People also often have misconceptions about what a PNA entails, but the truth is that a PNA can be as expansive or limited as you want. Most often, PNAs do cover as much as possible, including (i) how assets will be divided in the event of divorce, usually with all assets acquired before the marriage and even during the marriage remaining that individual’s separate, “non-marital” asset; (ii) waiver of alimony or an agreement of a set amount of such support; and (iii) waiver or other contemplation of a surviving spouse’s rights in the event of the other party’s death, such as to elective share and other statutorily protected rights. But, PNAs don’t have to be this expansive, and instead can be tailored to each individual’s needs and preferences. Only want to protect the family business or a potential inheritance? The PNA can be limited solely to that asset or occurrence. Want to address assets, but not income earned during the marriage? That can also be accomplished. By way of another illustration, some individuals want their PNA to cover what occurs in the event of divorce, but not death, thereby leaving those rights in place. A
PNA is a two-way street, and both spouses can be protected by negotiating various terms, such as agreeing on a settlement payment amount in the event of divorce in exchange for certain waivers. The PNA is what you make it, and it can be as broad or narrow as fits your needs.
A concern frequently faced is when someone realizes they should have gotten a PNA before that blissful wedding day, but failed to do so. An agreement called a Postnuptial Agreement, however, can still be secured during a marriage, and accomplishes all the same goals as a PNA.
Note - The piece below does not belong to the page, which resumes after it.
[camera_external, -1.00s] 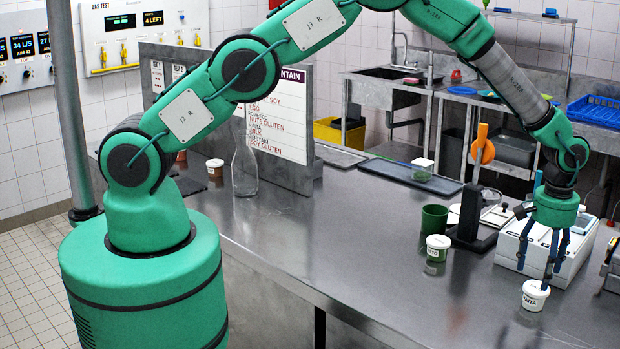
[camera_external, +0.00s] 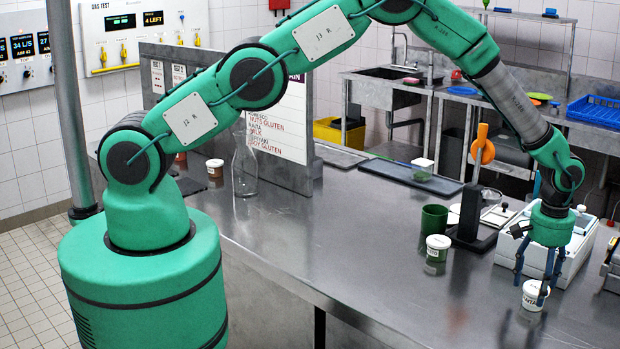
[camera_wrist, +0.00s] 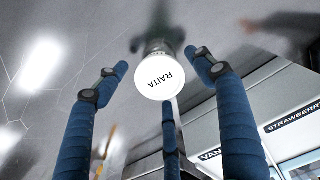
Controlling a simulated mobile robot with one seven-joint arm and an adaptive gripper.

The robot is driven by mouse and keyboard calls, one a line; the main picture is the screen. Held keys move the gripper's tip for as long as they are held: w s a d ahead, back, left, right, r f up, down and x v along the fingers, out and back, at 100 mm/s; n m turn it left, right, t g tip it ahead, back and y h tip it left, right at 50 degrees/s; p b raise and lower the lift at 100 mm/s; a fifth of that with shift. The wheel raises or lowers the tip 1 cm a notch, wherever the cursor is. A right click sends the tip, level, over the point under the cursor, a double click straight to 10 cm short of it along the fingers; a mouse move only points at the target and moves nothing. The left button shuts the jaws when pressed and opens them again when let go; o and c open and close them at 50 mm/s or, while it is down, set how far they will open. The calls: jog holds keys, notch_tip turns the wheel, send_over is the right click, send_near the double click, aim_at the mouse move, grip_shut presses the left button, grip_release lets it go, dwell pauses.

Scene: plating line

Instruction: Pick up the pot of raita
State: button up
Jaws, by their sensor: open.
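The pot of raita (camera_external: 533,295) is a small white tub standing upright on the steel counter at the right.
A white box with flavour labels (camera_external: 575,262) stands close behind my gripper. The counter's front middle (camera_external: 370,270) is clear.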

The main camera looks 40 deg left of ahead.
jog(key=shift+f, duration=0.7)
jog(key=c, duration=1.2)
Where is the PNA actually used? That is the great thing about PNAs, as I often tell clients it is simply a back-stop — a protection put in place IF you want it or ultimately need it. Accordingly, while the PNA can (and should!) govern various matters, it doesn’t have to be the ultimate dictation of every issue during the marriage. By way of example, while the PNA may contemplate that any income earned during the marriage is the earning spouse’s separate asset, most PNAs still provide the earning spouse with the ability to make such funds joint (and, therefore, a marital asset), if they so choose. Accordingly, the power is in the earning spouse’s hands as to how much, if any, funds he or she would like to keep separate or make joint, whereas, in the absence of the PNA, funds earned during the marriage as a result of marital effort or skill are likely to be deemed marital assets. Similarly, while a PNA may provide various waivers for a surviving spouse in the event of a spouse’s death, parties may (and often do) enter into subsequent estate planning documents that provide for their spouse. While this may seem contradictory to the PNA waivers, the point is that the PNA’s purpose is to afford the spouse the option as to whom they wish to bequeath their estate — whether their spouse or not — which powers may otherwise be restricted without a PNA. And that is the benefit of the PNA – it is your choice as to how these financial decisions will proceed during the marriage, but at the very least the PNA is in place to afford you the protection before it is too late.
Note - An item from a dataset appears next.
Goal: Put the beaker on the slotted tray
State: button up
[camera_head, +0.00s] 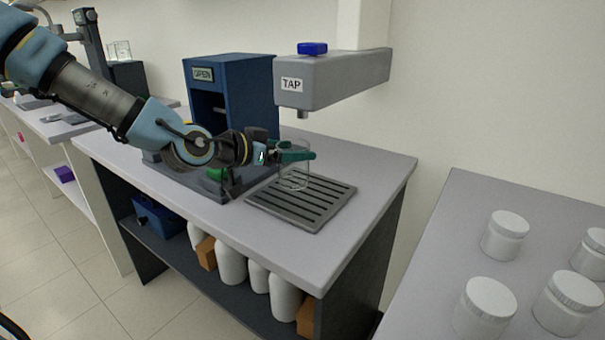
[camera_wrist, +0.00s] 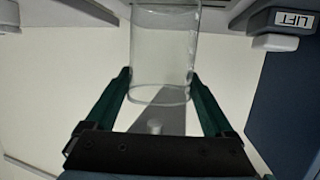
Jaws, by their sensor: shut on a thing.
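The clear glass beaker (camera_head: 295,177) is upright between the green fingers of my gripper (camera_head: 297,155), which is shut on it. In the wrist view the beaker (camera_wrist: 165,45) stands between the two fingertips (camera_wrist: 159,78), one against each side. The grey slotted tray (camera_head: 305,211) lies on the bench under the tap. In the head view the beaker's base overlaps the back part of the tray; I cannot tell whether it touches it. My fingers hide part of the beaker's upper side.
The grey tap arm (camera_head: 330,78) with a blue knob overhangs the tray close behind the beaker. A dark blue machine (camera_head: 232,95) stands to the left, beside my wrist. White jars (camera_head: 505,236) stand on the right-hand table. The bench front is clear.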

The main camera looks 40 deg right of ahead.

Why does one really need a PNA? As indicated above, there are a myriad of reasons to secure a PNA, all of which ultimately point to ensuring a protected financial future. And certainty. Although one hopes a divorce never occurs, a PNA can serve to streamline the divorce process, thereby minimizing fees and costs, as well as stress and emotional pain. For example, rather than both parties hiring financial experts to determine the value of the family business in which a spouse has an interest, and litigating over the differing values and what portions of the amount are “marital” vs. “non-marital”, thereby bringing the family into a messy divorce action, a PNA not only resolves but prevents such issues before they even arise by simply contemplating the family business remains with the owner spouse and is not subject to any equalization in the distribution of the marital estate. A PNA ensures such important financial matters are determined in advance on your terms, serving not only to safeguard them, but assist in any future divorce or other proceeding to ensure such wishes are honored.